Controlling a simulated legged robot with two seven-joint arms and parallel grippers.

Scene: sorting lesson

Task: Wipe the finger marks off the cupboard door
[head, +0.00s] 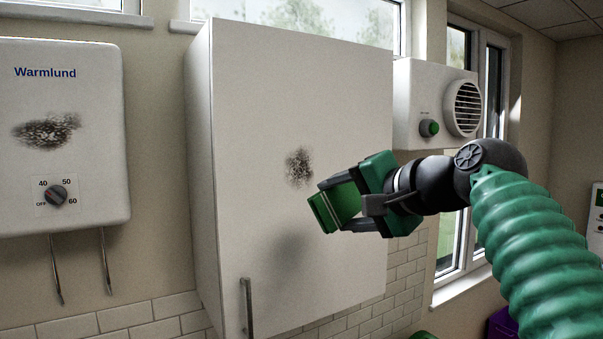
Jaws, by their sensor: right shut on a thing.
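The white cupboard door (250,130) fills the middle of the head view and looks closed. A dark, smudgy patch of finger marks (299,166) is on it, right of the door's middle. My right gripper (333,208) is shut on a green block-like wiper (325,213) with a pale stripe. It is in front of the door, just below and to the right of the marks. A soft shadow falls on the door below it. I cannot tell whether the wiper touches the door. My left gripper is not in view.
A white water heater (70,105) marked "Warmlund", with a dark smudge and a dial, hangs at left. A white unit with a round grille and green knob (429,128) is right of the cupboard. The door's metal handle (247,308) sticks out at its lower left.

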→ TASK DETAILS
Each line from the top of the material through the line containing "[head, +0.00s]" should be reproduced exactly; please drop any images.

→ TASK ANSWER
Controlling a simulated legged robot with two seven-joint arms and parallel grippers.

Scene: sorting lesson

Task: Wipe the finger marks off the cupboard door
[head, +0.00s] 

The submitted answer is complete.